* EXERCISE TASK
Look through the entries below and extract exactly the lines from the one containing "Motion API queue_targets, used" through the one containing "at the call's", ends included.

-------- EXCERPTED RECORDS

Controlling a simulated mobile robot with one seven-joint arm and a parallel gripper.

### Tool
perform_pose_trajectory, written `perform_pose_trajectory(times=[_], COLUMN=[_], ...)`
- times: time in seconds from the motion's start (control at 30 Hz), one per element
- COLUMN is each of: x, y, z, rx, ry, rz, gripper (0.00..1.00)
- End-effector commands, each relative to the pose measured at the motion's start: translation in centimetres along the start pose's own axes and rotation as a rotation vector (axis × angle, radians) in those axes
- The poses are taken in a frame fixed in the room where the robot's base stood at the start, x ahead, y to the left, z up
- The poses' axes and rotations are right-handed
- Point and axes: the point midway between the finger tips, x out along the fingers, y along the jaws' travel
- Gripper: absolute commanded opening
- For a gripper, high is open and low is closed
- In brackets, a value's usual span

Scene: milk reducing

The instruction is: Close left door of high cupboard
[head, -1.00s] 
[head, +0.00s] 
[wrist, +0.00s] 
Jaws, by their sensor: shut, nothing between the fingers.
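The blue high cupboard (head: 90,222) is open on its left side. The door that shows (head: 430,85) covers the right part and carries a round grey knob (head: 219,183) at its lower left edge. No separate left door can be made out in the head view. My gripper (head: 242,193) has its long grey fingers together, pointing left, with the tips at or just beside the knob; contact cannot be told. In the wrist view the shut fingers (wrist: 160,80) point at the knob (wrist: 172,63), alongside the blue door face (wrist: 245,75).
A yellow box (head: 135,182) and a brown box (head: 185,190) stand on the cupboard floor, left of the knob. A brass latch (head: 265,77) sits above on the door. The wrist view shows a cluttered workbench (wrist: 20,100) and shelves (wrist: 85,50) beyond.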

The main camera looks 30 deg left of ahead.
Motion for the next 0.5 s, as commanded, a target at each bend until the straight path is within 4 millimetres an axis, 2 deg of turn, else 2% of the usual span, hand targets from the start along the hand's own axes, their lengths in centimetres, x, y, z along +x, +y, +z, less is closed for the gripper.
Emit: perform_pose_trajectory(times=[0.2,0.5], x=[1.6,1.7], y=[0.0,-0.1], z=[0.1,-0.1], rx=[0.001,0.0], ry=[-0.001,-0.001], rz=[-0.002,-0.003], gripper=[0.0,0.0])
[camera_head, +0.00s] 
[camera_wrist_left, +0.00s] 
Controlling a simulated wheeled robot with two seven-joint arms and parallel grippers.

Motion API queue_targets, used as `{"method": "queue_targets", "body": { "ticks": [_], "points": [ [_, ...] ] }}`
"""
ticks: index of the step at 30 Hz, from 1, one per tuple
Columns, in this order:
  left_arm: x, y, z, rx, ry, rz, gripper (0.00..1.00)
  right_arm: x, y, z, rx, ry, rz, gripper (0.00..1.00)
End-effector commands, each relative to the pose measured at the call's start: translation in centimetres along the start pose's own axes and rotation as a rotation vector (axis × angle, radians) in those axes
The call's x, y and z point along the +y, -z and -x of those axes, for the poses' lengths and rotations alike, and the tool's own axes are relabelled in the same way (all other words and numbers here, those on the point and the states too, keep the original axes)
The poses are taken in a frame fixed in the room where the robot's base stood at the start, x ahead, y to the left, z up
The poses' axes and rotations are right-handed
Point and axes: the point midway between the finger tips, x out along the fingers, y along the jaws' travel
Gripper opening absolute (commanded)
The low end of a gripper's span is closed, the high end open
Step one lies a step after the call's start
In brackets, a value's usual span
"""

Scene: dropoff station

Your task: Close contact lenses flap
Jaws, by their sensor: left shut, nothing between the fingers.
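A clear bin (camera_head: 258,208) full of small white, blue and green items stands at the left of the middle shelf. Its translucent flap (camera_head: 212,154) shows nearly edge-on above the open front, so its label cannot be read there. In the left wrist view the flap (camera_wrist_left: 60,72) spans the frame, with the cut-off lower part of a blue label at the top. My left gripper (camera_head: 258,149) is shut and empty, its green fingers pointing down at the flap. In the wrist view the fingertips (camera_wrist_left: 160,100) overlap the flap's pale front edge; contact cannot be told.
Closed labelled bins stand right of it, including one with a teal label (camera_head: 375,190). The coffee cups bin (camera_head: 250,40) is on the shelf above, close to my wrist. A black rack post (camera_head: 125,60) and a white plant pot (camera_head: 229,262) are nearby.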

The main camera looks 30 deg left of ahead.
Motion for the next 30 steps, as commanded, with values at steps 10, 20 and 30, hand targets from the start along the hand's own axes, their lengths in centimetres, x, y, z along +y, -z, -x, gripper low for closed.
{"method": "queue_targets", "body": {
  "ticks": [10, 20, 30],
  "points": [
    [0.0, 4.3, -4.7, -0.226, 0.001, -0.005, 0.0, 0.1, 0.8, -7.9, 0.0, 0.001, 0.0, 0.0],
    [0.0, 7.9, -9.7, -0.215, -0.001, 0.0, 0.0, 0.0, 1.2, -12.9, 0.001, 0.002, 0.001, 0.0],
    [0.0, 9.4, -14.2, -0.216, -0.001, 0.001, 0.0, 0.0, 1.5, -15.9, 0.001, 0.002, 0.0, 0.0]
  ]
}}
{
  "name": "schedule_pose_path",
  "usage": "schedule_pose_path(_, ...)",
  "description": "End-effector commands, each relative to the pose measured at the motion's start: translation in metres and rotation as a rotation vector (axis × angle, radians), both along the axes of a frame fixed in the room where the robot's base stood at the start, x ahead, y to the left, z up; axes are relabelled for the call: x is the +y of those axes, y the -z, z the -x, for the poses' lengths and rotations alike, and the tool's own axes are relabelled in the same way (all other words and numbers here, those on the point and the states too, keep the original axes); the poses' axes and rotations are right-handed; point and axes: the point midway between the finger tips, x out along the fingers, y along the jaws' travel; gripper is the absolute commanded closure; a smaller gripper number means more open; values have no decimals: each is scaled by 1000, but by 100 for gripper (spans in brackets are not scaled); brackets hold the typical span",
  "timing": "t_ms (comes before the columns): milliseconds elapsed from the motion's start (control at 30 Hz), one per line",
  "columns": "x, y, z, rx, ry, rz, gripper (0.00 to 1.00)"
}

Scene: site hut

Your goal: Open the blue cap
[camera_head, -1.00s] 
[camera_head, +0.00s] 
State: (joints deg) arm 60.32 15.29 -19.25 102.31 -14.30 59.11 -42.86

----------------

* COMPLETE ANSWER
Motion API queue_targets, used as `{"method": "queue_targets", "body": { "ticks": [_], "points": [ [_, ...] ] }}`
"""
ticks: index of the step at 30 Hz, from 1, one per tuple
Columns, in this order:
  left_arm: x, y, z, rx, ry, rz, gripper (0.00..1.00)
  right_arm: x, y, z, rx, ry, rz, gripper (0.00..1.00)
End-effector commands, each relative to the pose measured at the call's start: translation in centimetres along the start pose's own axes and rotation as a rotation vector (axis × angle, radians) in those axes

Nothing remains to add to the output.